With many companies working from home, security is top-of-mind for owners and managers. Without domain securities in place and employees using home networks and computers, more vulnerabilities may be present and exploited by hackers and phishers. If a user at your company is compromised, and a spam email is sent from their account, here are some of the first steps you can take to mitigate the damage.

Contact Your IT Provider

The first step is naturally to contact your IT company or tech provider and notify them that there’s been a breach. There are often steps that need to be taken from the administrative side, and the sooner you can begin those the better. Once you notice the spam email come through, give them a call immediately. Once you have done this, move on to the next steps.

Force Sign-Outs

The first step is for an administrator for the domain to force sign-outs on the entire account. Both Office 365 and Google Suite allow for this option. While forcing the sign-out, block the user from new sign-in instances as well. Wait for at least 15 minutes for all sign-ins to be removed, then reset the password for the account as well. Reset the password to something completely new and complicated, never to a generic password you’ve used before!

Login & Check Rules

One of the most common tactics used in phishing is creating rules in your inbox to remove traces of the email. Locate your inbox rules and remove anything that you have not specifically setup. Look for rules that include the title of the email that was sent, or any rules that automatically delete emails, sent them to archive, or have auto-responses. If you see any strange rules, take a screenshot, then delete them. Often-times these rules are named “…” or something similarly minimal.

Track Original Recipients

Once you have removed the rules, your inbox should be populating again with the missed emails. Go into both your archive and your deleted folder to check for emails related to the spam as well, as they may have already been removed. Once you’ve checked those folders, check your sent folder, and move all of the emails related to the spam email to a new folder, so you can track them all easily.

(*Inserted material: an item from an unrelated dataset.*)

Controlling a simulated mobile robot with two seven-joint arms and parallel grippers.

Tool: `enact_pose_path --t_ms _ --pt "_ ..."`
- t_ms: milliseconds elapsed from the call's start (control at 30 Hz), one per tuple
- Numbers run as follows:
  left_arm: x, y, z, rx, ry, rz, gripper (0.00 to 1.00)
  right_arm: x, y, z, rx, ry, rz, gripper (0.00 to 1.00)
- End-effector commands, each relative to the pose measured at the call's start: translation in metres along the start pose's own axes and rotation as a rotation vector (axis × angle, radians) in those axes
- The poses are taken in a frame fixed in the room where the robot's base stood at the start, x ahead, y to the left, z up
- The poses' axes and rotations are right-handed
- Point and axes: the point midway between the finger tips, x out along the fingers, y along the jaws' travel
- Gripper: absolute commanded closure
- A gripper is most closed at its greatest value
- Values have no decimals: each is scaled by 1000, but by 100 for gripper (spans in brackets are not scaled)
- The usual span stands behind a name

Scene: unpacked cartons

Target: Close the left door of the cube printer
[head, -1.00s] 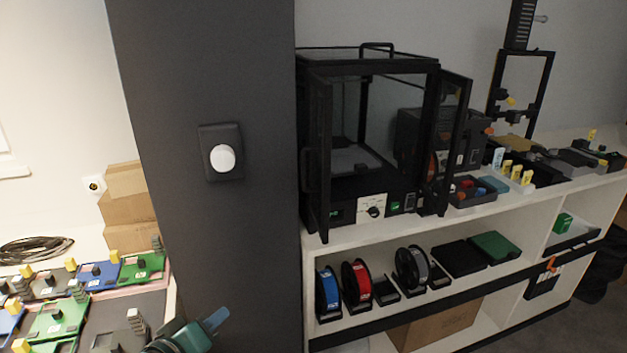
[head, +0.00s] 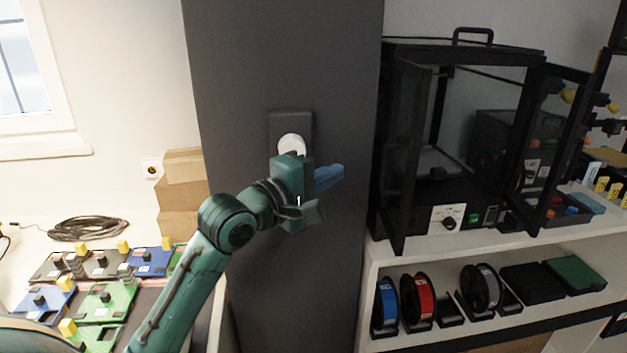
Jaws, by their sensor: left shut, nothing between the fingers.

If you can, try to find the original email. This original email will include the recipient list, and provides useful information for your IT provider, such as sending IP and original send time. If you find the original email, flag it so that you can return to it later.

Send Out Notification Email

If you can find the original recipient list, send out a follow-up email to them notifying them that a spam email was sent (including the subject of the email so they can identify it easily), and not to click it. Provide a number for recipients to call if they have concerns, and let them know you are working quickly to resolve the issue.

Once you have completed these steps, the remainder will be up to your IT team. If it hasn’t been setup, using multi-factor authentication for your email accounts is a powerful preventative measure. Talk to your IT provider about setting up Multi-factor authentication for all accounts that you can.